In HEARTLESS, Catherine, the best baker in all the Kingdom of Hearts, wants nothing more than to open a bakery with her best friend. She just has to work up the courage to ask her parents, the Marquess and Marchioness. But her parents have their hearts set on her marriage with the buffoonish king and don't intend to let her spend her dowry on a store. They're so set on the match that they don't even tell Catherine that a black-and-white ball they're attending is her engagement party. They just corset her up extra-tight beneath a bright red dress to catch everyone's attention. Catherine is mortified when the Cheshire Cat tells her what's going on, and she flees the ballroom. She races through the royal gardens and bumps into the king's new clever and mysterious court jester, Jest. And Catherine promptly faints -- the corset was that tight. As Jest helps revive her, she's instantly attracted to him, even confessing she had a dream about him and woke up to a lemon tree growing in her room. But what's Catherine to do with the king's engagement still looming? Could she have the bakery and Jest?
Is It Any Good?
With equal parts doomed-to-fail romance and the reimagined magic of Lewis Carroll's Wonderland, this Queen of Hearts origin story satisfies but doesn't dig too deep. Or at least not as deep as expected after author Marissa Meyer's fantastic villain story Fairest. In that book, Meyer really gets to the core of why Queen Levana from her Lunar Chronicles series is so flawed, manipulative, and all-around terrible, and she gets readers to feel for Levana just enough. In Heartless, Meyer spends more time entertaining us with her take on Carroll's world, and the tension doesn't build as smoothly.

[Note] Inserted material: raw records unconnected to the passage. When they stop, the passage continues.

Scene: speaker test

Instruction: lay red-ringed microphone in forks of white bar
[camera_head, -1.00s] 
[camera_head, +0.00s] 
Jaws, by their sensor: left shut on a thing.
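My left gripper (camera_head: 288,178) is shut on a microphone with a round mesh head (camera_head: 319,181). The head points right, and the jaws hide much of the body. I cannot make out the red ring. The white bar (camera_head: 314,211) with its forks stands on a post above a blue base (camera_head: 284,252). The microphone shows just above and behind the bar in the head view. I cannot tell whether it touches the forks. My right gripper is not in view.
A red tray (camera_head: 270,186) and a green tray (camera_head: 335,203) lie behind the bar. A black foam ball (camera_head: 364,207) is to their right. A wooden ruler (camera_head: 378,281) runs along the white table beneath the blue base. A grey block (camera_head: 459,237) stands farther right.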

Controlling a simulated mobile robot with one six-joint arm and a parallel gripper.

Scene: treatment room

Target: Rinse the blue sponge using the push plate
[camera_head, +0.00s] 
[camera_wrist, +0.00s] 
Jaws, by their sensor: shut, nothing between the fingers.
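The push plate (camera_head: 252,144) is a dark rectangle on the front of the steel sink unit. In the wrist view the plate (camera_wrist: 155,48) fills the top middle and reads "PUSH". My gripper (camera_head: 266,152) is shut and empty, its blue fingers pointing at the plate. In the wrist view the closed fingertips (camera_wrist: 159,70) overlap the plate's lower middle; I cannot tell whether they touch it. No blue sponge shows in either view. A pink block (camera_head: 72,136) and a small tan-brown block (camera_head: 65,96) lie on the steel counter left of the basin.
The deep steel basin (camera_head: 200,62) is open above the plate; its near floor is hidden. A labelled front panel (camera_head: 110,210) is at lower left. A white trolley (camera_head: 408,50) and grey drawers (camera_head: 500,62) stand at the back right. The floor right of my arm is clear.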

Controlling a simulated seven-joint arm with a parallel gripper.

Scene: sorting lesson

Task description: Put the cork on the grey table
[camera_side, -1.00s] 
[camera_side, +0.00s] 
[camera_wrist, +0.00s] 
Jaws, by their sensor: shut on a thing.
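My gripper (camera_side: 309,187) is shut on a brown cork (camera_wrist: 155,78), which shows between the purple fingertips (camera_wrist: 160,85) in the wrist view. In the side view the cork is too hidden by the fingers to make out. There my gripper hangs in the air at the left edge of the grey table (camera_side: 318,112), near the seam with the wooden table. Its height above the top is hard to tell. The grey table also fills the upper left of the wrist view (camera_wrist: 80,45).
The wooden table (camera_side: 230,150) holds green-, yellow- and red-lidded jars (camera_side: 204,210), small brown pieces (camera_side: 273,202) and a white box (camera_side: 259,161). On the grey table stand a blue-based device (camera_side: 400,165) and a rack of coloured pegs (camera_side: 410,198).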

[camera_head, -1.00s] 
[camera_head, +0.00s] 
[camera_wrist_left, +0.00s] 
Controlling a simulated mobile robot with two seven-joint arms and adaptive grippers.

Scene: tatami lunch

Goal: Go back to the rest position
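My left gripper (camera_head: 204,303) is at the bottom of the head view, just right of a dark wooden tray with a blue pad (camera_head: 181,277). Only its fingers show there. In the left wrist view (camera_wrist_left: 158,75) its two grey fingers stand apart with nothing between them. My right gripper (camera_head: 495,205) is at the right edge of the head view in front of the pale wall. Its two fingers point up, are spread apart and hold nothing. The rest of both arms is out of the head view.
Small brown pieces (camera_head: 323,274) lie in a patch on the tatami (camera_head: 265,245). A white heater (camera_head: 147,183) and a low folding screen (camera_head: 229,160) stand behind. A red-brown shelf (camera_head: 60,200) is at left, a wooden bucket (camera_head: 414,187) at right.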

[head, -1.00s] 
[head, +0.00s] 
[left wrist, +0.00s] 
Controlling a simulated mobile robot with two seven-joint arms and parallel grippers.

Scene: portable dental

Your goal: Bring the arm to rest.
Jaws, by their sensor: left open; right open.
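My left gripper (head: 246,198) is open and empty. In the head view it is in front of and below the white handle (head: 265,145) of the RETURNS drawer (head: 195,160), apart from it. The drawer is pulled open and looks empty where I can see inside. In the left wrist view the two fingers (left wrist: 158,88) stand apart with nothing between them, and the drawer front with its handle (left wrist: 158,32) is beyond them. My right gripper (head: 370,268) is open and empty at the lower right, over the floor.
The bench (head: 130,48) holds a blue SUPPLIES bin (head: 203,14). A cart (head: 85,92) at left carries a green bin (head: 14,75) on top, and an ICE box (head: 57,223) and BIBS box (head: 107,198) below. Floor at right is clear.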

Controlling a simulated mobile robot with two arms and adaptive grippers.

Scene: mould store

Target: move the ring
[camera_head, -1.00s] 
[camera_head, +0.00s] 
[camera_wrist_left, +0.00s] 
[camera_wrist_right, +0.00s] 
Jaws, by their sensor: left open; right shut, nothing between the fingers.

That said, the way this story entertains will make readers grin like the Cheshire Cat. The tea party scene, the description of Hatta's wild hats, and the turtle-and-lobster dance are all big fun ... so much fun you almost forget where the story is all headed -- or not headed. (Sorry.)
Talk to Your Kids About ...
Families can talk about villains in Heartless. When was there no turning back for Catherine, making her destined for her role as Queen of Hearts? Is it all her own doing? Or is it mostly fate?
Compare author Marissa Meyer's vision with the original, classic story. Where has she made changes? What has she kept the same?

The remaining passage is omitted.